> **Requirements**
Each entry must be given again exactly; images do not belong in the copy.

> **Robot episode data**
◇ ◇ ◇ ◇ ◇

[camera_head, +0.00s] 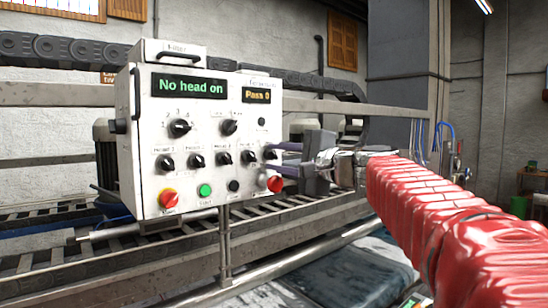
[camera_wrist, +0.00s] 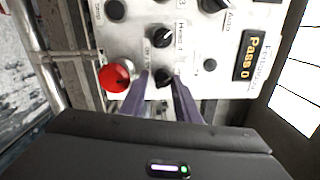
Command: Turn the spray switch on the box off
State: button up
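The white control box (camera_head: 235,110) stands at centre left in the head view, with several black knobs, coloured buttons and two displays reading "No head on" and "Pass 0". A small black knob (camera_head: 270,152) sits at the right end of its lower knob row; its label is too small to read. My gripper (camera_head: 274,157) reaches in from the right, its purple fingers above and below this knob. In the wrist view, the knob (camera_wrist: 165,77) lies between the two fingertips (camera_wrist: 162,82). The gripper is open; whether a finger touches the knob I cannot tell.
A red button (camera_head: 275,184) lies just under the lower finger; it also shows in the wrist view (camera_wrist: 115,77), left of the fingers. Neighbouring knobs (camera_head: 248,156) are close on the left. A metal rail (camera_head: 330,107) and roller frame run behind and below the box.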

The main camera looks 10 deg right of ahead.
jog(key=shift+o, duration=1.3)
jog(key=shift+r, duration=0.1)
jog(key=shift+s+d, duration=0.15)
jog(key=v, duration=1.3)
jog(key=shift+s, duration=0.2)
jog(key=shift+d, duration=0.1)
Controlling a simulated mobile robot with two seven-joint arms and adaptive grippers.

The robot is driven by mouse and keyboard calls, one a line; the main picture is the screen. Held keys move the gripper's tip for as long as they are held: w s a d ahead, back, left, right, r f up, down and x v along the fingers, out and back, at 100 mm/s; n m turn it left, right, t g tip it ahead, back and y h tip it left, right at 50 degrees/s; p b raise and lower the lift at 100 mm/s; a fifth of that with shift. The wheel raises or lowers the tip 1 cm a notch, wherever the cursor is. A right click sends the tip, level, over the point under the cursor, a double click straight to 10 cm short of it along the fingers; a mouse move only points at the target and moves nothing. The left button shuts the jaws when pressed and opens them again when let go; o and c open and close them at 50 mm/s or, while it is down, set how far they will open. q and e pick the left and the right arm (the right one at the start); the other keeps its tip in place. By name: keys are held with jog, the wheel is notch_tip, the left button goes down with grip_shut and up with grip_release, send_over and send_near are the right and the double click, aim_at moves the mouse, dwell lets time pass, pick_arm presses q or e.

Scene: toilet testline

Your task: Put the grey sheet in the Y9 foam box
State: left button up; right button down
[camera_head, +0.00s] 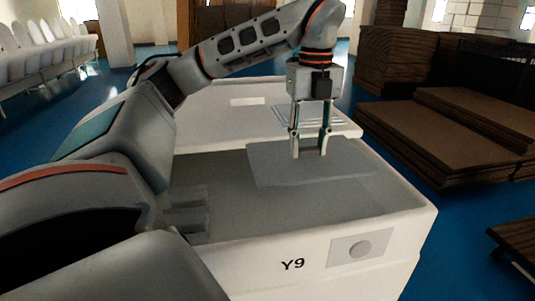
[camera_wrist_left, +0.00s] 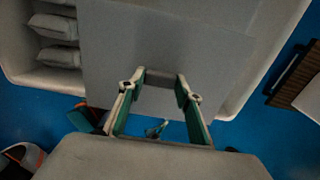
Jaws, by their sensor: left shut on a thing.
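The white foam box marked Y9 (camera_head: 310,262) stands in front of me with its top open. The flat grey sheet (camera_head: 275,165) lies level over the box's inside, towards the right part; I cannot tell whether it touches the bottom. My left gripper (camera_head: 310,155) points down from above and is shut on the sheet's raised middle part. My right gripper is not in view.
Another white box part (camera_head: 225,110) with slots stands behind. Brown cardboard stacks (camera_head: 450,135) lie on the blue floor at the right.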

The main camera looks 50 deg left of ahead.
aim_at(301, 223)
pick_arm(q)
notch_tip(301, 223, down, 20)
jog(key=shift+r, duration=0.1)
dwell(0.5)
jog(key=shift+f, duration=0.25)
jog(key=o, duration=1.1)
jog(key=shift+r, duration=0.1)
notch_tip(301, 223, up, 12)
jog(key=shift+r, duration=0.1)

◇ ◇ ◇ ◇ ◇

> **Result for this exercise**
[camera_head, +0.00s] 
[camera_wrist, +0.00s] 
Command: Turn the spray switch on the box off
State: button up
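The white control box (camera_head: 235,110) stands at centre left in the head view, with several black knobs, coloured buttons and two displays reading "No head on" and "Pass 0". A small black knob (camera_head: 270,152) sits at the right end of its lower knob row; its label is too small to read. My gripper (camera_head: 274,157) reaches in from the right, its purple fingers above and below this knob. In the wrist view, the knob (camera_wrist: 165,77) lies between the two fingertips (camera_wrist: 162,82). The gripper is open; whether a finger touches the knob I cannot tell.
A red button (camera_head: 275,184) lies just under the lower finger; it also shows in the wrist view (camera_wrist: 115,77), left of the fingers. Neighbouring knobs (camera_head: 248,156) are close on the left. A metal rail (camera_head: 330,107) and roller frame run behind and below the box.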

The main camera looks 10 deg right of ahead.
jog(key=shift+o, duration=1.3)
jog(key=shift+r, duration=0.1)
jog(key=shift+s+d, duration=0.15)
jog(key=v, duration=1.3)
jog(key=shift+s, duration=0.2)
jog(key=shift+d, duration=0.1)
Controlling a simulated mobile robot with two seven-joint arms and adaptive grippers.

The robot is driven by mouse and keyboard calls, one a line; the main picture is the screen. Held keys move the gripper's tip for as long as they are held: w s a d ahead, back, left, right, r f up, down and x v along the fingers, out and back, at 100 mm/s; n m turn it left, right, t g tip it ahead, back and y h tip it left, right at 50 degrees/s; p b raise and lower the lift at 100 mm/s; a fifth of that with shift. The wheel raises or lowers the tip 1 cm a notch, wherever the cursor is. A right click sends the tip, level, over the point under the cursor, a double click straight to 10 cm short of it along the fingers; a mouse move only points at the target and moves nothing. The left button shuts the jaws when pressed and opens them again when let go; o and c open and close them at 50 mm/s or, while it is down, set how far they will open. q and e pick the left and the right arm (the right one at the start); the other keeps its tip in place. By name: keys are held with jog, the wheel is notch_tip, the left button goes down with grip_shut and up with grip_release, send_over and send_near are the right and the double click, aim_at moves the mouse, dwell lets time pass, pick_arm presses q or e.

Scene: toilet testline

Your task: Put the grey sheet in the Y9 foam box
State: left button up; right button down
[camera_head, +0.00s] 
[camera_wrist_left, +0.00s] 
Jaws, by their sensor: left shut on a thing.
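The white foam box marked Y9 (camera_head: 310,262) stands in front of me with its top open. The flat grey sheet (camera_head: 275,165) lies level over the box's inside, towards the right part; I cannot tell whether it touches the bottom. My left gripper (camera_head: 310,155) points down from above and is shut on the sheet's raised middle part. My right gripper is not in view.
Another white box part (camera_head: 225,110) with slots stands behind. Brown cardboard stacks (camera_head: 450,135) lie on the blue floor at the right.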

The main camera looks 50 deg left of ahead.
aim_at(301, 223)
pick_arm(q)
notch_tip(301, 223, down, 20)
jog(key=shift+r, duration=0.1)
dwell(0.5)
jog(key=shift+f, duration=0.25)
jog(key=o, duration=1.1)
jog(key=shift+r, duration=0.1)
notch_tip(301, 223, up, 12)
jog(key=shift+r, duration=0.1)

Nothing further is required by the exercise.